24/6/2005
Annan Calls For Broad Burden-Sharing In Iraq
At the one day international conference on Iraq this week, United
Nations Secretary-General Kofi Annan urged the international
community to share more broadly the burden of the reconstruction
and stabilisation of the country.
"[Iraqis] look to this conference for a clear sign that
the international community will be their determined and dedicated
companions on the tough road that they must walk to achieve a
stable, peaceful, democratic Iraq," Mr. Annan told the one-day
conference in Brussels which was co-hosted by the European Union
and the United States.
He said that the large and diverse Iraqi delegation had put
a comprehensive vision of the future before the conference, and
he praised the people of Iraq for their hard-won political progress.
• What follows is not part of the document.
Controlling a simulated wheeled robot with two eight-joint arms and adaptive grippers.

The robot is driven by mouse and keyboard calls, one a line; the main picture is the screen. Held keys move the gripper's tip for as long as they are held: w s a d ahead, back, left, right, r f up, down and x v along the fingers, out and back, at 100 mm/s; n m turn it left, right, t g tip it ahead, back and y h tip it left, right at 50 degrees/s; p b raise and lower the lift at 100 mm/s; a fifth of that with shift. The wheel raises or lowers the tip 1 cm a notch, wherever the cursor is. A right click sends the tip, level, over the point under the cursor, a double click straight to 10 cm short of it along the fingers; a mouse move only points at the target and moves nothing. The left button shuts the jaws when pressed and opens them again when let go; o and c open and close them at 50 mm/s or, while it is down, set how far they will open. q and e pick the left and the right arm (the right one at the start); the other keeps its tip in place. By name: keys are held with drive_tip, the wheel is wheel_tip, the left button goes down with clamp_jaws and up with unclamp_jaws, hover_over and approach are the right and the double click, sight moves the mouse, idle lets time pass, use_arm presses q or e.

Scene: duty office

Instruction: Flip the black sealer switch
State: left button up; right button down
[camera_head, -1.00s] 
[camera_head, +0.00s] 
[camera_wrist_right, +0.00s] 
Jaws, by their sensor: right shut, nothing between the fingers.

Iraq's newly elected authorities now bear the burden of leading
their country successfully through the next steps of the transition,
he stressed, including the important drafting of a new, inclusive
constitution.
Reaffirming the UN's commitment to Iraq, Mr Annan said that
while he remained mindful of the security situation in Iraq,
he pledged to the people of Iraq that the United Nations was
determined to respond to their expectations and to accompany
them all the way on their historic
journey of transition.
Later
Mr. Annan met the Prime Minister of Belgium, Guy Verhofstadt,
and the Belgian Foreign Minister Karel de Gucht, to discuss the
possibility of Belgian assistance in the constitutional drafting
process, as well as UN reform and the current situation in the
Democratic Republic of the Congo (DRC). He also discussed the
continuing dialogue on nuclear issues between Iran and the governments
of Britain, France and Germany, with Iranian Foreign Minister
Kamal Kharrazi, and Uzbekistan with Dr Condoleezza
Rice, the United States Secretary of State.